Le choix rationnel du manager
Un dirigeant non-membre de la famille peut constituer une meilleure solution pour préparer l’avenir car il est affranchi des pesanteurs historiques ou sentimentales qui, parfois, sclérosent l’entreprise et empêchent de prendre certaines décisions innovantes ou douloureuses. De plus, lorsque que le manager est reconnu comme le dauphin légitime au regard de sa compétence et de sa motivation, cette option semble évidente.
Pour autant, ce choix rationnel reste, lui aussi, semé d’embûches. Le nouveau manager dirigeant est confronté très rapidement à quatre difficultés majeures qui peuvent mettre en péril le succès de cette transmission :
- Le manque de liberté de manœuvre : même s’il est associé en partie au capital de l’entreprise, le manager repreneur (dans notre cas de figure) reste minoritaire. Autrement dit, il doit souvent dépenser autant d’énergie, voire plus, à convaincre les actionnaires de la famille du bien fondé de ses orientations stratégiques qu’à les partager et les mettre en acte au sein de l’entreprise. La motivation du nouveau dirigeant reste directement liée à sa participation au capital et, donc, au dialogue qu’il peut instaurer avec les autres actionnaires.

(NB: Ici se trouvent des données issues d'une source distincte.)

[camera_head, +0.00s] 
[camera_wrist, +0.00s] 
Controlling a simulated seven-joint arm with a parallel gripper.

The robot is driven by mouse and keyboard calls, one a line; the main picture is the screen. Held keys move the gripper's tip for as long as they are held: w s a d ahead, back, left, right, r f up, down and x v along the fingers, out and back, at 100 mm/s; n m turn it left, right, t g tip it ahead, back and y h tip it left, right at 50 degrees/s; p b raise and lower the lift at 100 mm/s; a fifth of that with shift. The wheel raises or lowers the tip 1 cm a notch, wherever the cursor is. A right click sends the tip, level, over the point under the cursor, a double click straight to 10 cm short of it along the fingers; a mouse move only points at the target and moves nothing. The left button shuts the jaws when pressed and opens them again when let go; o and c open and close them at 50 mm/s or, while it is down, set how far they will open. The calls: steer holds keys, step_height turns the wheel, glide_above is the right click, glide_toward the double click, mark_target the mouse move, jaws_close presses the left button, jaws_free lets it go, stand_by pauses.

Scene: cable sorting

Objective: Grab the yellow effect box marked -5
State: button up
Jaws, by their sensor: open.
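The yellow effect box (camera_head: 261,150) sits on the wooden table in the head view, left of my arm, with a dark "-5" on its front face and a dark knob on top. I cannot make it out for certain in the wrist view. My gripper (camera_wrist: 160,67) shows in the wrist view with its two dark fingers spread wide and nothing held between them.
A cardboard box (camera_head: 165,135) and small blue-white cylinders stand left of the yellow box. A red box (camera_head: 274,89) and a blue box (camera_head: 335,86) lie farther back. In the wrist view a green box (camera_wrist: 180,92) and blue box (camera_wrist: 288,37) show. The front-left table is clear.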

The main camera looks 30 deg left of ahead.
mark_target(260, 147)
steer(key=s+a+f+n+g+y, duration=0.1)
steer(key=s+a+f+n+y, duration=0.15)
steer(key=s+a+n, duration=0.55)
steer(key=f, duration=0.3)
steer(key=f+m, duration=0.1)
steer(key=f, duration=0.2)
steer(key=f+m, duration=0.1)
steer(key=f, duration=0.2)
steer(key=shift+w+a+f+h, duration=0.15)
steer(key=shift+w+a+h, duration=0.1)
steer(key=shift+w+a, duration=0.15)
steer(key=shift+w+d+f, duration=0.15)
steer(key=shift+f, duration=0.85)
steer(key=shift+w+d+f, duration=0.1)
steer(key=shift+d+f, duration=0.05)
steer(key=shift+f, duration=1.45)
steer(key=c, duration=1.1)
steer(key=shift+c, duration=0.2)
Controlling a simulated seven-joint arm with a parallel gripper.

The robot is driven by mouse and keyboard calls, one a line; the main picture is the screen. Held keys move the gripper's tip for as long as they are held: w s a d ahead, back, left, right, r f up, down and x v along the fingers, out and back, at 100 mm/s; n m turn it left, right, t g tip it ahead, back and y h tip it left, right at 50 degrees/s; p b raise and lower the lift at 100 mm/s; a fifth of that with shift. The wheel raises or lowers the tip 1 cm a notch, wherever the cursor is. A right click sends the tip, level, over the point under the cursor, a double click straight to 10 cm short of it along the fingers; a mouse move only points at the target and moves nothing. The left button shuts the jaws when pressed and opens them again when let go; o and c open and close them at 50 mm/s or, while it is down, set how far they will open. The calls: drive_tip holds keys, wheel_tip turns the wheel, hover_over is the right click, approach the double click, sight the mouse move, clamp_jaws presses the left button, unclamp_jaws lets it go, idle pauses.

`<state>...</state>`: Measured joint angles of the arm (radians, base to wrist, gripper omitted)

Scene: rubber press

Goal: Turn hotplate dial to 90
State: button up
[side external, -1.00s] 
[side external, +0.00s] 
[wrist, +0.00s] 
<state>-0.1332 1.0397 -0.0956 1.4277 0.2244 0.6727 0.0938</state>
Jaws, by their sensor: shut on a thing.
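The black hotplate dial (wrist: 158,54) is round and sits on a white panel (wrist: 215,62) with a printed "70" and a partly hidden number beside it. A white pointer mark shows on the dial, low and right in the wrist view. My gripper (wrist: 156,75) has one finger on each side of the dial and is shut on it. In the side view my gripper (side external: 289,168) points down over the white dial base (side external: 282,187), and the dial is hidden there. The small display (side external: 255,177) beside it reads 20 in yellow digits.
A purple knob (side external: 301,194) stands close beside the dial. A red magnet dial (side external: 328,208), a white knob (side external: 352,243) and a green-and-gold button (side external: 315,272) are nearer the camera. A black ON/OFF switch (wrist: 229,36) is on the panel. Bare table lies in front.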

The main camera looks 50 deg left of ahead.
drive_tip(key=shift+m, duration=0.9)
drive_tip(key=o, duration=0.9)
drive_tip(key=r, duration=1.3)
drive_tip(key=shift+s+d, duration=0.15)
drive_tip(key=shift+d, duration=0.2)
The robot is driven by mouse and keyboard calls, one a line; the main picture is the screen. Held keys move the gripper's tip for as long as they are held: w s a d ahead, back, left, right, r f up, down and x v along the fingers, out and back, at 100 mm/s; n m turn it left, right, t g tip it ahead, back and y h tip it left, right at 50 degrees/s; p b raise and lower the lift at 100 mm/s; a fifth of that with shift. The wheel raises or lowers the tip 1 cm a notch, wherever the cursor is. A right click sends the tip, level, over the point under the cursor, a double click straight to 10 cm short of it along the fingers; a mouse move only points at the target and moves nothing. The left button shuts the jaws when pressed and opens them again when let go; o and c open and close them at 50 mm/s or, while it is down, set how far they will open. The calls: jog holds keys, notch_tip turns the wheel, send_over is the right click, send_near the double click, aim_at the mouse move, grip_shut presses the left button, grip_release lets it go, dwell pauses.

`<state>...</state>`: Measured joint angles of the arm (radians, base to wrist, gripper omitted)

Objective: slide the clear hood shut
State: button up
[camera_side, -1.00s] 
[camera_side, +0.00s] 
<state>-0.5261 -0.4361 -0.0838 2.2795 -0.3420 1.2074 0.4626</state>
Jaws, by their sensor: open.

- Le poids d’une famille gourmande en dividendes : On connaît trop d’entreprises familiales pénalisées par un actionnariat peu au fait des réalités de l’entreprise et ne souhaitant pas y porter un intérêt. La vision à moyen et long terme du nouveau dirigeant est alors bridée par une vision souvent à court terme de la famille actionnaire ou limitée à la seule distribution des dividendes.
- L’émergence de revendications « enfouies »: le départ du dirigeant fondateur ouvre, parfois, les vannes de la revendication sociale. Après des années de management paternaliste ou autocrate du « patron » donc forcément en partie infantilisantes ou « castratrices », le pacte (« on ne déboulonne pas la statue du commandeur ») est rompu et des voix s’élèvent fortement pour demander aujourd’hui ce qu’on n’a jamais osé demander hier. Cette vague de revendications peut fragiliser la réussite du manager repreneur.
- La « trahison » des inconditionnels : dans une entreprise familiale une aventure extraordinaire a été vécue durant des années entre le « patron » et ses proches collaborateurs. Au départ de celui-ci cette « garde rapprochée » peut se déliter et, parfois même, jouer contre le repreneur tout simplement parce que la « magie » a disparu. Si le départ des « historiques » peut devenir une réelle opportunité de changement, cependant c’est plus souvent une perte de culture, de compétence et de ciment social.
Le manager repreneur, reconnu par les professionnels de son secteur d’activité, est régulièrement « chassé » par des cabinets de recrutement. Face à une situation qui l’empêche ou qui le bride et sans l’espoir de devenir propriétaire de l’entreprise familiale, il peut être tenté de répondre aux appels et vivre une nouvelle aventure entrepreneuriale.
Conclusion : l’autre choix
Toutes les expériences montrent que les entreprises dont l’actionnariat est familial et le dirigeant un manageur extérieur compétent sont mieux armées pour prendre de bonnes décisions dans des contextes difficiles du fait d’un bon équilibre entre pouvoir et contre-pouvoir.
Il est possible d’envisager un tandem gagnant entre un dirigeant héritier non reconnu comme compétent et un manager non-héritier mais reconnu pour sa compétence. Pour ce faire, il convient pour le dirigeant fondateur de créer, dans le temps, une complicité, une fraternité, une solidarité entre les deux acteurs non pas sur le terrain de l’entreprise mais sur celui de l’humanité. Le jour venu, chacun trouvera naturellement sa place sans jeux et sans enjeux de pouvoir.
Cette « stratégie » de transmission repose sur cinq temps essentiels :
- L’anticipation : il faut 3 à 5 ans pour « préparer le terrain » et créer les conditions favorables
- Le recours à un conseil, nécessaire pour prendre du recul face aux choix « structurants »
- L’exclusion du dirigeant dans le processus de désignation du successeur pour éviter tout aspect affectif (ce point apparemment étonnant ou paradoxal reste spécifique pour cette situation)
- La préparation de l’ensemble de l’entreprise au changement
- La préservation et la protection du patrimoine familial.